### [Exercise]
Word for word, repeat the entries, minus the pictures.

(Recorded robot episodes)
>> START

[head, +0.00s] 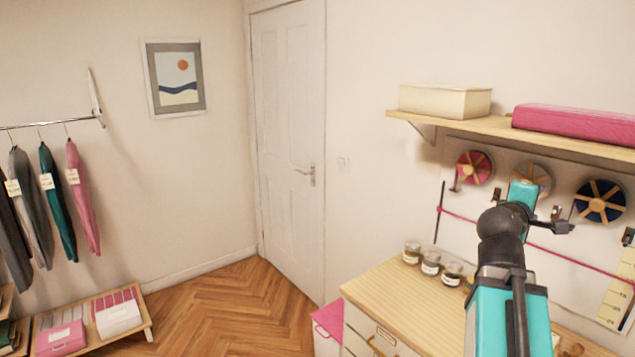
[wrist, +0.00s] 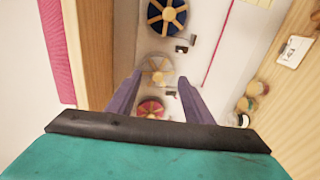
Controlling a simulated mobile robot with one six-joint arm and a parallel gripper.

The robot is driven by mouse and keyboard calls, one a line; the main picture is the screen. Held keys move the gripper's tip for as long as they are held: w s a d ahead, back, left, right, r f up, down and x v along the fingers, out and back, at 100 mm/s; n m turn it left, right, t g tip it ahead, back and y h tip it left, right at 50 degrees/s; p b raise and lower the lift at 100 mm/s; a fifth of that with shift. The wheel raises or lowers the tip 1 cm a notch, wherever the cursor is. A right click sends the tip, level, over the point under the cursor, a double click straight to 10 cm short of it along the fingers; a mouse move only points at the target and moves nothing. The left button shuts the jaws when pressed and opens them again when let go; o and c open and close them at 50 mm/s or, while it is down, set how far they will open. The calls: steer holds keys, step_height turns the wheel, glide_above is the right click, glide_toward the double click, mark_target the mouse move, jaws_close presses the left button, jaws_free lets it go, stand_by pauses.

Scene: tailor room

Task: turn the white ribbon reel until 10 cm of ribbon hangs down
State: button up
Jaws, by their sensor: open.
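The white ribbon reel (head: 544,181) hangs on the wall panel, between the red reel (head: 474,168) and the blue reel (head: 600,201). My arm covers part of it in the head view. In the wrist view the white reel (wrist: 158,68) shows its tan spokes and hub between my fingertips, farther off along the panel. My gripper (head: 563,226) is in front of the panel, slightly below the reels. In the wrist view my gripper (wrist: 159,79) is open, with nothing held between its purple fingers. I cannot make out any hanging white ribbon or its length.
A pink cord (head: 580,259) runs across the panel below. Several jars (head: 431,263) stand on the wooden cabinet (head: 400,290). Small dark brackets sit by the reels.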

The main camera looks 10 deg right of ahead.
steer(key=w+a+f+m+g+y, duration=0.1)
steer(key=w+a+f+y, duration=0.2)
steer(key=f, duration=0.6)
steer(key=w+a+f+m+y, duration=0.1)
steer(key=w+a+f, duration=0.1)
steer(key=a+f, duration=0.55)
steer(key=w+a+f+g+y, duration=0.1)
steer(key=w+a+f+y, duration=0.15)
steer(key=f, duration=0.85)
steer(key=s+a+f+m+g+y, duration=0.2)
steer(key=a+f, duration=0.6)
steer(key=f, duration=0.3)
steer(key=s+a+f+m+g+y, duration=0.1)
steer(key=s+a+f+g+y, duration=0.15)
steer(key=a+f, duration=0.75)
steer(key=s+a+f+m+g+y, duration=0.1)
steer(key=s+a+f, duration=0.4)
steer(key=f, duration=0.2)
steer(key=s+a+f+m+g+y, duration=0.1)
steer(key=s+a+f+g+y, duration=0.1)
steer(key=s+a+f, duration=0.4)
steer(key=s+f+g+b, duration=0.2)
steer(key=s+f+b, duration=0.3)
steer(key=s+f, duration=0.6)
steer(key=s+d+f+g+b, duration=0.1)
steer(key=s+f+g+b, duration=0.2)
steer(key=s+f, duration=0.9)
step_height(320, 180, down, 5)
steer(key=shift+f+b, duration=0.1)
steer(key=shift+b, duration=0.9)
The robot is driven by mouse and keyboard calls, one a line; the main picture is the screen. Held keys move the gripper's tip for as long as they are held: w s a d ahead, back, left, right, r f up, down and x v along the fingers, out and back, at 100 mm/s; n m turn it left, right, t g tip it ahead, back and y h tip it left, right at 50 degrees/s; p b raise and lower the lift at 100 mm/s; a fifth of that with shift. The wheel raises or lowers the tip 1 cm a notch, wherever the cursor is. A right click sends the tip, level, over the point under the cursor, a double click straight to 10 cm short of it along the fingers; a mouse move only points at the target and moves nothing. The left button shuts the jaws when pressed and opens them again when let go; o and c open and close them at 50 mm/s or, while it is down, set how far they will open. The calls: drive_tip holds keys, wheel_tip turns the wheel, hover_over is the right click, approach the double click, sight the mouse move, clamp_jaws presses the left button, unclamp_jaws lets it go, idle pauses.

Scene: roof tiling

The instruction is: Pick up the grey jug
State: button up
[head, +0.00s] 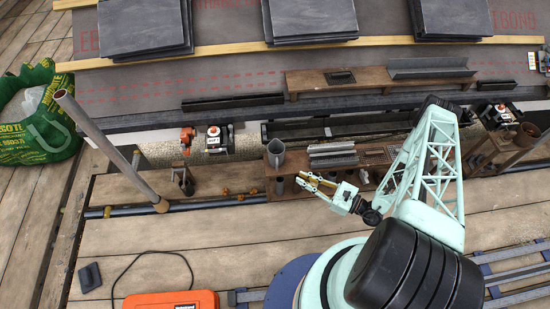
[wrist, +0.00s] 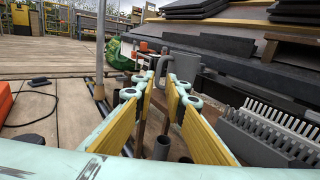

>> END

### [Result below]
[head, +0.00s] 
[wrist, +0.00s] 
Controlling a simulated mobile robot with one six-joint arm and a parallel gripper.

The robot is driven by mouse and keyboard calls, one a line; the main picture is the screen. Held keys move the gripper's tip for as long as they are held: w s a d ahead, back, left, right, r f up, down and x v along the fingers, out and back, at 100 mm/s; n m turn it left, right, t g tip it ahead, back and y h tip it left, right at 50 degrees/s; p b raise and lower the lift at 100 mm/s; a fifth of that with shift. The wheel raises or lowers the tip 1 cm a notch, wherever the cursor is. A right click sends the tip, level, over the point under the cursor, a double click straight to 10 cm short of it along the fingers; a mouse move only points at the target and moves nothing. The left button shuts the jaws when pressed and opens them again when let go; o and c open and close them at 50 mm/s or, while it is down, set how far they will open. The calls: steer holds keys, step_height turns the wheel, glide_above is the right click, glide_toward the double click, mark_target the mouse move, jaws_close presses the left button, jaws_free lets it go, stand_by pauses.

Scene: tailor room

Task: turn the white ribbon reel until 10 cm of ribbon hangs down
State: button up
Jaws, by their sensor: open.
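The white ribbon reel (head: 544,181) hangs on the wall panel, between the red reel (head: 474,168) and the blue reel (head: 600,201). My arm covers part of it in the head view. In the wrist view the white reel (wrist: 158,68) shows its tan spokes and hub between my fingertips, farther off along the panel. My gripper (head: 563,226) is in front of the panel, slightly below the reels. In the wrist view my gripper (wrist: 159,79) is open, with nothing held between its purple fingers. I cannot make out any hanging white ribbon or its length.
A pink cord (head: 580,259) runs across the panel below. Several jars (head: 431,263) stand on the wooden cabinet (head: 400,290). Small dark brackets sit by the reels.

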The main camera looks 10 deg right of ahead.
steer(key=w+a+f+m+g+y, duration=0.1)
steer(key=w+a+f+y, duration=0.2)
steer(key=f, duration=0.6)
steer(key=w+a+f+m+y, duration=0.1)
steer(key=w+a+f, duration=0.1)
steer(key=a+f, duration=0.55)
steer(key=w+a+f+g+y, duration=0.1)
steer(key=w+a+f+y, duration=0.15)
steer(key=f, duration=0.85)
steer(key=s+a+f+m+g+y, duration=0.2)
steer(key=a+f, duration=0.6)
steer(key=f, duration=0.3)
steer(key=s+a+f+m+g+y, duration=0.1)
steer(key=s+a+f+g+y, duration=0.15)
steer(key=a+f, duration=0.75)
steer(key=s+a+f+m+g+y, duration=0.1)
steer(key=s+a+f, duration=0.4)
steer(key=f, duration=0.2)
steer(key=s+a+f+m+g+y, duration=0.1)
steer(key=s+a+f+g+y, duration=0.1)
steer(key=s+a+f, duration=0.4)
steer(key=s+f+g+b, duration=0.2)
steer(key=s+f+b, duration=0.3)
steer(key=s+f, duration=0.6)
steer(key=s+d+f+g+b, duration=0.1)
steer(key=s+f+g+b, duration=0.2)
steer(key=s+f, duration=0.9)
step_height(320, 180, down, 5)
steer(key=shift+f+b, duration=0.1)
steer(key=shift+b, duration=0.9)
The robot is driven by mouse and keyboard calls, one a line; the main picture is the screen. Held keys move the gripper's tip for as long as they are held: w s a d ahead, back, left, right, r f up, down and x v along the fingers, out and back, at 100 mm/s; n m turn it left, right, t g tip it ahead, back and y h tip it left, right at 50 degrees/s; p b raise and lower the lift at 100 mm/s; a fifth of that with shift. The wheel raises or lowers the tip 1 cm a notch, wherever the cursor is. A right click sends the tip, level, over the point under the cursor, a double click straight to 10 cm short of it along the fingers; a mouse move only points at the target and moves nothing. The left button shuts the jaws when pressed and opens them again when let go; o and c open and close them at 50 mm/s or, while it is down, set how far they will open. The calls: drive_tip holds keys, wheel_tip turns the wheel, hover_over is the right click, approach the double click, sight the mouse move, clamp_jaws presses the left button, unclamp_jaws lets it go, idle pauses.

Scene: roof tiling

The instruction is: Pick up the grey jug
State: button up
[head, +0.00s] 
[wrist, +0.00s] 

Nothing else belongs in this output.